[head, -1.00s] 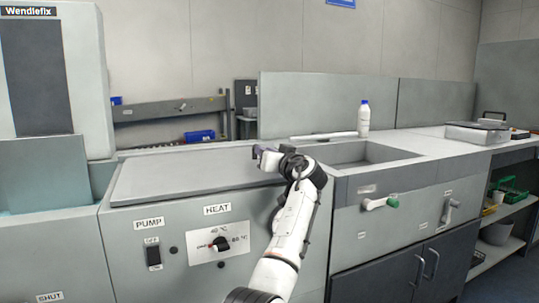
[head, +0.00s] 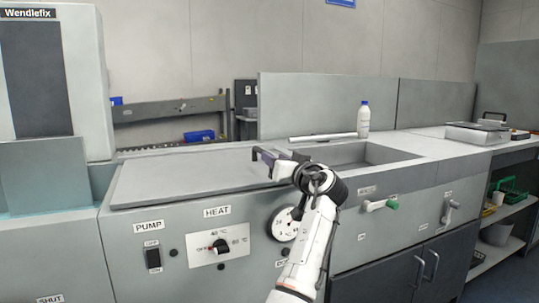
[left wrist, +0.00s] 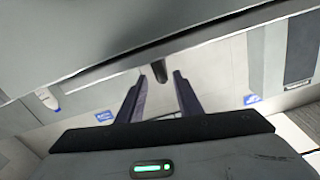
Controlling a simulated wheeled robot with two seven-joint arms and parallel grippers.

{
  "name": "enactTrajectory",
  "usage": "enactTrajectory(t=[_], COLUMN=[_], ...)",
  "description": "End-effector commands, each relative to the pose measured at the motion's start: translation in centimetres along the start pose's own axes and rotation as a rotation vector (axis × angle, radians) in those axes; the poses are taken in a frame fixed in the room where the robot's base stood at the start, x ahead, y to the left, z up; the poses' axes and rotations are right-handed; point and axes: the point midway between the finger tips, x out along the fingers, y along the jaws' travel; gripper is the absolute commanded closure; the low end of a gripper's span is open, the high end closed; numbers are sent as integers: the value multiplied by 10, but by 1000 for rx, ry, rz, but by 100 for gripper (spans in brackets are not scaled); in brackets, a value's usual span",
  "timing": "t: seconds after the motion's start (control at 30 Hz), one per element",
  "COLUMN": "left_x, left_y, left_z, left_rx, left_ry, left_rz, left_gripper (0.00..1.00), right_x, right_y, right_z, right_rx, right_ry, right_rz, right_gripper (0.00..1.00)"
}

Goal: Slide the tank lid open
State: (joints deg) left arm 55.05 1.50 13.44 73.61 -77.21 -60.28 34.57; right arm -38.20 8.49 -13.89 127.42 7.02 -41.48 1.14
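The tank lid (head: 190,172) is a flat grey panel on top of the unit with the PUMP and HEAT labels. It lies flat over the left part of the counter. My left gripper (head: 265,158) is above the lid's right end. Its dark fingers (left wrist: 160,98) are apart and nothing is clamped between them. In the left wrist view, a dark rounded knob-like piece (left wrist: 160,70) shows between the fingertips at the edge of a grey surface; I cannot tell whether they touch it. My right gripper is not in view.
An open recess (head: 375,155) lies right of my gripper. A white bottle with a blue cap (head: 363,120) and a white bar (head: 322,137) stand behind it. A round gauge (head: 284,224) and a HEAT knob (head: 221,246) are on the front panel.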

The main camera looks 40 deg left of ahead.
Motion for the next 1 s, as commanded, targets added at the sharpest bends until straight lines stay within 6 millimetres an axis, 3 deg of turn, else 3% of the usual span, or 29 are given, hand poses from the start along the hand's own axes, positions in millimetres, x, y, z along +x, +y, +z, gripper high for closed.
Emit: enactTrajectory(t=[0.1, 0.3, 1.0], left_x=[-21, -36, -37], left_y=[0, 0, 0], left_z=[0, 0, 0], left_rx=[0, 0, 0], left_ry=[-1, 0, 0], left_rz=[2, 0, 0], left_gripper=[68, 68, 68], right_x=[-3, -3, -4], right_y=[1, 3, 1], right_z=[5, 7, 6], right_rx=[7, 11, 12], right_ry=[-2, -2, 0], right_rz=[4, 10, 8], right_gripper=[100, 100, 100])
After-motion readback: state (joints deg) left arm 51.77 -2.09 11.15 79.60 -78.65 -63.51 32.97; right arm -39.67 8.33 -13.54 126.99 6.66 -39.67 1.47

---

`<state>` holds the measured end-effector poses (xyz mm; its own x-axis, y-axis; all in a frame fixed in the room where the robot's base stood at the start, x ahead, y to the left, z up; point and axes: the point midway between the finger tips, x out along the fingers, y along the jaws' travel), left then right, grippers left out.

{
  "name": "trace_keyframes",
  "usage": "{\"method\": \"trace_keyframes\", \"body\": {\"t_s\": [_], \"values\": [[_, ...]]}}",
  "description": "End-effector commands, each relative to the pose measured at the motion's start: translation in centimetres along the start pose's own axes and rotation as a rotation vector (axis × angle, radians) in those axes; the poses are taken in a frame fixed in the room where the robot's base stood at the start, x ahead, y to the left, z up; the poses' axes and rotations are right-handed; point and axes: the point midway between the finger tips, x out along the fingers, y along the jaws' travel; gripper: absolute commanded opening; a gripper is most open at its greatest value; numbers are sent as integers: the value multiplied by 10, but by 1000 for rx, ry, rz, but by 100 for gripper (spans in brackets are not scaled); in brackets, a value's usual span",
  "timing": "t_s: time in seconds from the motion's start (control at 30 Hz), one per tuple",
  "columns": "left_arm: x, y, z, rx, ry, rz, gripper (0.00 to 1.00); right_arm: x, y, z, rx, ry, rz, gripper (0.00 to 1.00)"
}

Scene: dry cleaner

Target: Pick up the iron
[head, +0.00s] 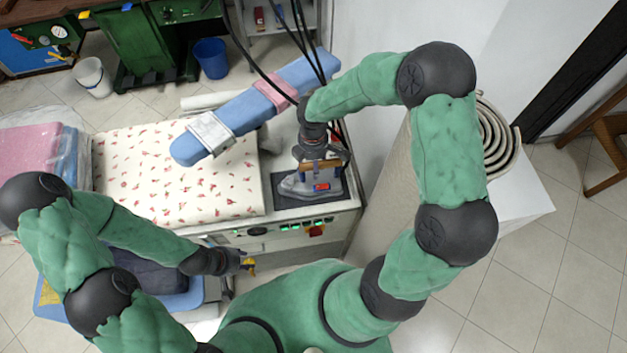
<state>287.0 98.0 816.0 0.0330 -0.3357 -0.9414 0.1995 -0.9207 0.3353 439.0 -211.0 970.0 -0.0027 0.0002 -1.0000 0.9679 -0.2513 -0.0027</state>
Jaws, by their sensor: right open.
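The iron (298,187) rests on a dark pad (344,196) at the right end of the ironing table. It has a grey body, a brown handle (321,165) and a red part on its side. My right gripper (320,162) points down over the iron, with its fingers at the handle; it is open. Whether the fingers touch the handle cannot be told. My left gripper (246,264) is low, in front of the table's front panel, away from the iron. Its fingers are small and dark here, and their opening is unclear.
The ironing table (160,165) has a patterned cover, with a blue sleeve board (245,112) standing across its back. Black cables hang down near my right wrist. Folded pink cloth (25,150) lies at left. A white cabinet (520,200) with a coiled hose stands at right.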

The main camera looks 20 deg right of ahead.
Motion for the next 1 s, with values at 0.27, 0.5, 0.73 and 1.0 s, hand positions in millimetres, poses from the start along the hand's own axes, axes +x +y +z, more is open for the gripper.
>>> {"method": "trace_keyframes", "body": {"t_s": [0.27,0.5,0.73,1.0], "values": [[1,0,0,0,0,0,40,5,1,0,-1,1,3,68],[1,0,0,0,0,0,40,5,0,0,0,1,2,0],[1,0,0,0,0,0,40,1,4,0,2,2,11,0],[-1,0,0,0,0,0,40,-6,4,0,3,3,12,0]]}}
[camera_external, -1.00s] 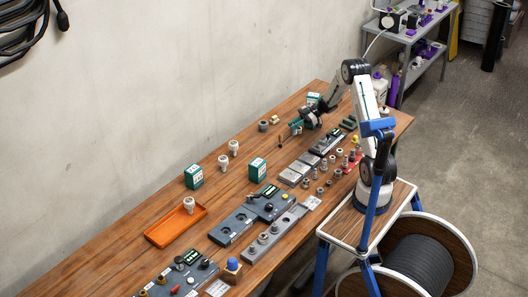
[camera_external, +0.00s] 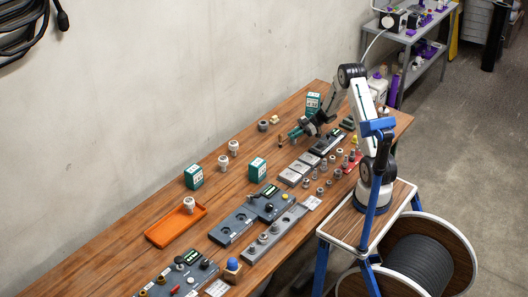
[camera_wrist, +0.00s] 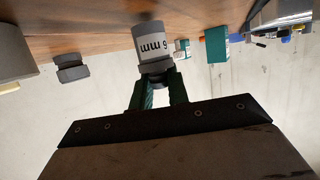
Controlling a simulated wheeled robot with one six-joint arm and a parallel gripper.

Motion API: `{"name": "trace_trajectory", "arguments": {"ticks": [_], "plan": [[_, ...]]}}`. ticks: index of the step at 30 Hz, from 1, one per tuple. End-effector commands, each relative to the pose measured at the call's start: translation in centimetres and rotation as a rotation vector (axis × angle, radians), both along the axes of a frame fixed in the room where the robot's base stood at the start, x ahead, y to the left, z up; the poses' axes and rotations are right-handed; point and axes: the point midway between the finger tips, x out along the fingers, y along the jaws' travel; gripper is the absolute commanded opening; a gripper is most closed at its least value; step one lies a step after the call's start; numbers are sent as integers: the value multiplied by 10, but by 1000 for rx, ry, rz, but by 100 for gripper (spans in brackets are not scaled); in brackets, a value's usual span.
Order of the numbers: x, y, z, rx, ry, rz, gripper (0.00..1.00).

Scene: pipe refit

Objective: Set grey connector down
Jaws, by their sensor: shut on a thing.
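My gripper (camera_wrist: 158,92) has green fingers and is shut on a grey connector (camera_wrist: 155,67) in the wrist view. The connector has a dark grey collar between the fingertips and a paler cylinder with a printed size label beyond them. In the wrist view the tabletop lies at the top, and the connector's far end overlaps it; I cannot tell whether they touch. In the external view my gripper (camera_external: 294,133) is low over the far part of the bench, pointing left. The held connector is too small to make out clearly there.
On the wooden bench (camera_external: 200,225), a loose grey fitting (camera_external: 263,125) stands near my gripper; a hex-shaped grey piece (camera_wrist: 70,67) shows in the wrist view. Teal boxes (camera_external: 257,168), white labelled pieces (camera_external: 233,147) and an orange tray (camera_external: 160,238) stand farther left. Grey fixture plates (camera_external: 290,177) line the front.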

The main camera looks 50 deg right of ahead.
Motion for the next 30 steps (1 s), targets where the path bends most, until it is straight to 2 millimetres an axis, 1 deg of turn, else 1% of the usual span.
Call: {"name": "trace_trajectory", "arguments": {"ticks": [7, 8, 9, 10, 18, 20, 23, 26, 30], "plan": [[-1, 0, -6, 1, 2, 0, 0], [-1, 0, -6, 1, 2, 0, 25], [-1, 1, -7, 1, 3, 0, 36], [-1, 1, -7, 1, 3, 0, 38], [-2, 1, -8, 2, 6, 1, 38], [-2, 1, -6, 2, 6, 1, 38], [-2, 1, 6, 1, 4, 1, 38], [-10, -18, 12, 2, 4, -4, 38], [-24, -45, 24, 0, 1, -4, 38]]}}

◆ Directions for this task
Return each line with "next".

◆ Written answer
Motion for the next 1 s, as commanded, targets added at the sharpest bends until straight lines stay within 6 millimetres an axis, 3 deg of turn, else 3% of the usual span, or 29 are given, hand poses from the start along the hand's own axes, positions in millimetres, x, y, z along +x, +y, +z, gripper high for closed.
Motion for the next 1 s, with values at 0.27, 0.5, 0.73 and 1.0 s, hand positions in millimetres, poses from the start along the hand's own axes, axes +x +y +z, more is open for the gripper.
Motion for the next 30 steps (1 s), targets where the path bends most, until it is straight to 2 millimetres an axis, 1 deg of turn, else 1% of the usual span.

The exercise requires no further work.